The exercise asks for every line of the data to be reproduced exactly.
# # # # #
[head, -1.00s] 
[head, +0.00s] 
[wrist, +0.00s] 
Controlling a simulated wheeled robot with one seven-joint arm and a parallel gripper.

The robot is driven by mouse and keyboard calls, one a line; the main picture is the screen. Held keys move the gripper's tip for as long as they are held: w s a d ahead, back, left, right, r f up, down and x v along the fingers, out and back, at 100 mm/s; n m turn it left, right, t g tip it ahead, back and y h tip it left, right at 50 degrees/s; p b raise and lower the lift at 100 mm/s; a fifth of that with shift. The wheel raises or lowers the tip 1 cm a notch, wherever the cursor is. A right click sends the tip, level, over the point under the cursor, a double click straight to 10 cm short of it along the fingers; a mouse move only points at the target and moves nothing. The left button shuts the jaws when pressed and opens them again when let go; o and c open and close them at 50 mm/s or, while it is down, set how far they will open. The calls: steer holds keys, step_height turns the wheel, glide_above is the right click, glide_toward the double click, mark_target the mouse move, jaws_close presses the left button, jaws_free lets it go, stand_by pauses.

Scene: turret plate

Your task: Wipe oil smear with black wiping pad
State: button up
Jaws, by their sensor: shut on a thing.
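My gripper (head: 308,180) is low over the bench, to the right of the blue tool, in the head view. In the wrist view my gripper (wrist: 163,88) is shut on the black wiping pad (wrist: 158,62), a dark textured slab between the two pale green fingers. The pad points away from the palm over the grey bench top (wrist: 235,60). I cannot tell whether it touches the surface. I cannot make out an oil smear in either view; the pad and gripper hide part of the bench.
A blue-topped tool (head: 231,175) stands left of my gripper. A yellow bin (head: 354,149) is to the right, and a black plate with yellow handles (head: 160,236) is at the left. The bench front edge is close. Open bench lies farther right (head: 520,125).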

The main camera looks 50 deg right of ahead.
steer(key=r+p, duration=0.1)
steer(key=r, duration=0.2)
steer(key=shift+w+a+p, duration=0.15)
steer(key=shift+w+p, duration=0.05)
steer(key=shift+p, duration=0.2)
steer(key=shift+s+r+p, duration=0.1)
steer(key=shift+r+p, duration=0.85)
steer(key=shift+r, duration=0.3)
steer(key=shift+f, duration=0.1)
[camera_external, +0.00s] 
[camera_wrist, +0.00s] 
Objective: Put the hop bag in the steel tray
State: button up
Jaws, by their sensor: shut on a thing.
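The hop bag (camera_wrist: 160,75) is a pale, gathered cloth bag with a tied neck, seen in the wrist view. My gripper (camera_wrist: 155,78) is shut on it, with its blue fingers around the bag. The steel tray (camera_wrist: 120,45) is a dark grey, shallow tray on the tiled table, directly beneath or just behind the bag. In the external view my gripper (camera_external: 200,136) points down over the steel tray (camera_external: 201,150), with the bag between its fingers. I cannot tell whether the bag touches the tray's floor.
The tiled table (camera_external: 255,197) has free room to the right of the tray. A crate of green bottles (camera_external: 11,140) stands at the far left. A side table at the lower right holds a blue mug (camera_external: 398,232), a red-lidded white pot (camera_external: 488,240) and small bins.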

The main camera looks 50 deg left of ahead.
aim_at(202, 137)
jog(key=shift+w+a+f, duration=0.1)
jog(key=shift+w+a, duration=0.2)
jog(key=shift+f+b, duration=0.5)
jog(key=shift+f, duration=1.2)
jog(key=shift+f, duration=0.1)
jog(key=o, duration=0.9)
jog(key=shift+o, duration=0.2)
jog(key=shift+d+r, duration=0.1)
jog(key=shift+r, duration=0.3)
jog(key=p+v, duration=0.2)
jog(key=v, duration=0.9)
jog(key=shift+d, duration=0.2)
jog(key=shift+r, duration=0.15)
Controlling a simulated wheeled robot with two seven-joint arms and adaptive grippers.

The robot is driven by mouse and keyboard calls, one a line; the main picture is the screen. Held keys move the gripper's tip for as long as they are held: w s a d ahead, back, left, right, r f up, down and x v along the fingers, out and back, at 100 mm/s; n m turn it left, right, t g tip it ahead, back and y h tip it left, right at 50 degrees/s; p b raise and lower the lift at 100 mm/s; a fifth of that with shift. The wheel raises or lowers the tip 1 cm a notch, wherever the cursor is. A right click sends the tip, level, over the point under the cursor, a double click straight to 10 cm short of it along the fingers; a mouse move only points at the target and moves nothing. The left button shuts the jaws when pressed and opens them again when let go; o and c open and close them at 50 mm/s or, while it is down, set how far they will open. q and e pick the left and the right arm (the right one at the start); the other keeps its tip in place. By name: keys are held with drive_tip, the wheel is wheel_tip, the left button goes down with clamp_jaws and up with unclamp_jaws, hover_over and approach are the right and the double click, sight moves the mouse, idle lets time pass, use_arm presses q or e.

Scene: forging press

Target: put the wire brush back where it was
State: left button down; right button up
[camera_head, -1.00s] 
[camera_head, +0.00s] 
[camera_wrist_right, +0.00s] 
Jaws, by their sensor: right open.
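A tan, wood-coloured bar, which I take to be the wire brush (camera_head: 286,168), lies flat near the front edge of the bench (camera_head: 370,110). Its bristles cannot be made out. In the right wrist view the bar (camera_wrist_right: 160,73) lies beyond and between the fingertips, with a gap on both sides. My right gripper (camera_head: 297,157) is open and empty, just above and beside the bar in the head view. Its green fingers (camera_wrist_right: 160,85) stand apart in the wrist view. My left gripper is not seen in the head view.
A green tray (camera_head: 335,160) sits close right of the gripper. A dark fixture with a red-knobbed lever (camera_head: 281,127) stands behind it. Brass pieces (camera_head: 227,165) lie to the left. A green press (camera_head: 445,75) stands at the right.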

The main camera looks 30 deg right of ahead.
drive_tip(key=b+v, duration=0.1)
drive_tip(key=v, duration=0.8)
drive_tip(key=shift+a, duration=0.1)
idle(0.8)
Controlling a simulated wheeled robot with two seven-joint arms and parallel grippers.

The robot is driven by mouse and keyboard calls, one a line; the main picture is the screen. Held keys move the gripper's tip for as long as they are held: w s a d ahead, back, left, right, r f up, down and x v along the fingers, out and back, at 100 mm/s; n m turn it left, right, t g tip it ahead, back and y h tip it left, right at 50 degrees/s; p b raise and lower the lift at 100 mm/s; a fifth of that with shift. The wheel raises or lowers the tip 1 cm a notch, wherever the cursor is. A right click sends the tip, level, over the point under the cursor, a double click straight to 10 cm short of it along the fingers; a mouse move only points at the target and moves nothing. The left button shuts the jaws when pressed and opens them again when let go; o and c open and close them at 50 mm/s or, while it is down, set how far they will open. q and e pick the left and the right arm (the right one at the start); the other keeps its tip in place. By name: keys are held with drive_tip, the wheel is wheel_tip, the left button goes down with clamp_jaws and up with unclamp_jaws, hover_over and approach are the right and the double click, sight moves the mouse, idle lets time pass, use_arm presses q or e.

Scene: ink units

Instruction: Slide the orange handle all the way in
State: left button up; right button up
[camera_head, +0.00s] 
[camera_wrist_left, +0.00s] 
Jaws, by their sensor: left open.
# # # # #
▶ [RESPONSE]:
[head, -1.00s] 
[head, +0.00s] 
[wrist, +0.00s] 
Controlling a simulated wheeled robot with one seven-joint arm and a parallel gripper.

The robot is driven by mouse and keyboard calls, one a line; the main picture is the screen. Held keys move the gripper's tip for as long as they are held: w s a d ahead, back, left, right, r f up, down and x v along the fingers, out and back, at 100 mm/s; n m turn it left, right, t g tip it ahead, back and y h tip it left, right at 50 degrees/s; p b raise and lower the lift at 100 mm/s; a fifth of that with shift. The wheel raises or lowers the tip 1 cm a notch, wherever the cursor is. A right click sends the tip, level, over the point under the cursor, a double click straight to 10 cm short of it along the fingers; a mouse move only points at the target and moves nothing. The left button shuts the jaws when pressed and opens them again when let go; o and c open and close them at 50 mm/s or, while it is down, set how far they will open. The calls: steer holds keys, step_height turns the wheel, glide_above is the right click, glide_toward the double click, mark_target the mouse move, jaws_close presses the left button, jaws_free lets it go, stand_by pauses.

Scene: turret plate

Your task: Wipe oil smear with black wiping pad
State: button up
Jaws, by their sensor: shut on a thing.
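My gripper (head: 308,180) is low over the bench, to the right of the blue tool, in the head view. In the wrist view my gripper (wrist: 163,88) is shut on the black wiping pad (wrist: 158,62), a dark textured slab between the two pale green fingers. The pad points away from the palm over the grey bench top (wrist: 235,60). I cannot tell whether it touches the surface. I cannot make out an oil smear in either view; the pad and gripper hide part of the bench.
A blue-topped tool (head: 231,175) stands left of my gripper. A yellow bin (head: 354,149) is to the right, and a black plate with yellow handles (head: 160,236) is at the left. The bench front edge is close. Open bench lies farther right (head: 520,125).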

The main camera looks 50 deg right of ahead.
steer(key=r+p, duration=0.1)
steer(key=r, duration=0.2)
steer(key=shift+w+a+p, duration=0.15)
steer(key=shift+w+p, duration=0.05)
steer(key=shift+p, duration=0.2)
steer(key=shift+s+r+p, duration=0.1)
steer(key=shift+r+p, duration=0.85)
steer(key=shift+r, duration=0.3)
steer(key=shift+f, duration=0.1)
[camera_external, +0.00s] 
[camera_wrist, +0.00s] 
Objective: Put the hop bag in the steel tray
State: button up
Jaws, by their sensor: shut on a thing.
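The hop bag (camera_wrist: 160,75) is a pale, gathered cloth bag with a tied neck, seen in the wrist view. My gripper (camera_wrist: 155,78) is shut on it, with its blue fingers around the bag. The steel tray (camera_wrist: 120,45) is a dark grey, shallow tray on the tiled table, directly beneath or just behind the bag. In the external view my gripper (camera_external: 200,136) points down over the steel tray (camera_external: 201,150), with the bag between its fingers. I cannot tell whether the bag touches the tray's floor.
The tiled table (camera_external: 255,197) has free room to the right of the tray. A crate of green bottles (camera_external: 11,140) stands at the far left. A side table at the lower right holds a blue mug (camera_external: 398,232), a red-lidded white pot (camera_external: 488,240) and small bins.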

The main camera looks 50 deg left of ahead.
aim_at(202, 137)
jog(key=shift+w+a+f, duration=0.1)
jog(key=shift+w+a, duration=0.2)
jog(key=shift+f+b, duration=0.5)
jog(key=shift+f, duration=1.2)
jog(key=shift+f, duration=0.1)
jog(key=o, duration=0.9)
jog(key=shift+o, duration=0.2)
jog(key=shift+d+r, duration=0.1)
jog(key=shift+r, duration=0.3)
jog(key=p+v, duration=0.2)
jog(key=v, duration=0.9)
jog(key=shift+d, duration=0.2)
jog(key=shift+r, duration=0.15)
Controlling a simulated wheeled robot with two seven-joint arms and adaptive grippers.

The robot is driven by mouse and keyboard calls, one a line; the main picture is the screen. Held keys move the gripper's tip for as long as they are held: w s a d ahead, back, left, right, r f up, down and x v along the fingers, out and back, at 100 mm/s; n m turn it left, right, t g tip it ahead, back and y h tip it left, right at 50 degrees/s; p b raise and lower the lift at 100 mm/s; a fifth of that with shift. The wheel raises or lowers the tip 1 cm a notch, wherever the cursor is. A right click sends the tip, level, over the point under the cursor, a double click straight to 10 cm short of it along the fingers; a mouse move only points at the target and moves nothing. The left button shuts the jaws when pressed and opens them again when let go; o and c open and close them at 50 mm/s or, while it is down, set how far they will open. q and e pick the left and the right arm (the right one at the start); the other keeps its tip in place. By name: keys are held with drive_tip, the wheel is wheel_tip, the left button goes down with clamp_jaws and up with unclamp_jaws, hover_over and approach are the right and the double click, sight moves the mouse, idle lets time pass, use_arm presses q or e.

Scene: forging press

Target: put the wire brush back where it was
State: left button down; right button up
[camera_head, -1.00s] 
[camera_head, +0.00s] 
[camera_wrist_right, +0.00s] 
Jaws, by their sensor: right open.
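A tan, wood-coloured bar, which I take to be the wire brush (camera_head: 286,168), lies flat near the front edge of the bench (camera_head: 370,110). Its bristles cannot be made out. In the right wrist view the bar (camera_wrist_right: 160,73) lies beyond and between the fingertips, with a gap on both sides. My right gripper (camera_head: 297,157) is open and empty, just above and beside the bar in the head view. Its green fingers (camera_wrist_right: 160,85) stand apart in the wrist view. My left gripper is not seen in the head view.
A green tray (camera_head: 335,160) sits close right of the gripper. A dark fixture with a red-knobbed lever (camera_head: 281,127) stands behind it. Brass pieces (camera_head: 227,165) lie to the left. A green press (camera_head: 445,75) stands at the right.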

The main camera looks 30 deg right of ahead.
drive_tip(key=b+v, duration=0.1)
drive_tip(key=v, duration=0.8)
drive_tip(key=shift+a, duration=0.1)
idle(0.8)
Controlling a simulated wheeled robot with two seven-joint arms and parallel grippers.

The robot is driven by mouse and keyboard calls, one a line; the main picture is the screen. Held keys move the gripper's tip for as long as they are held: w s a d ahead, back, left, right, r f up, down and x v along the fingers, out and back, at 100 mm/s; n m turn it left, right, t g tip it ahead, back and y h tip it left, right at 50 degrees/s; p b raise and lower the lift at 100 mm/s; a fifth of that with shift. The wheel raises or lowers the tip 1 cm a notch, wherever the cursor is. A right click sends the tip, level, over the point under the cursor, a double click straight to 10 cm short of it along the fingers; a mouse move only points at the target and moves nothing. The left button shuts the jaws when pressed and opens them again when let go; o and c open and close them at 50 mm/s or, while it is down, set how far they will open. q and e pick the left and the right arm (the right one at the start); the other keeps its tip in place. By name: keys are held with drive_tip, the wheel is wheel_tip, the left button goes down with clamp_jaws and up with unclamp_jaws, hover_over and approach are the right and the double click, sight moves the mouse, idle lets time pass, use_arm presses q or e.

Scene: ink units

Instruction: Slide the orange handle all the way in
State: left button up; right button up
[camera_head, +0.00s] 
[camera_wrist_left, +0.00s] 
Jaws, by their sensor: left open.

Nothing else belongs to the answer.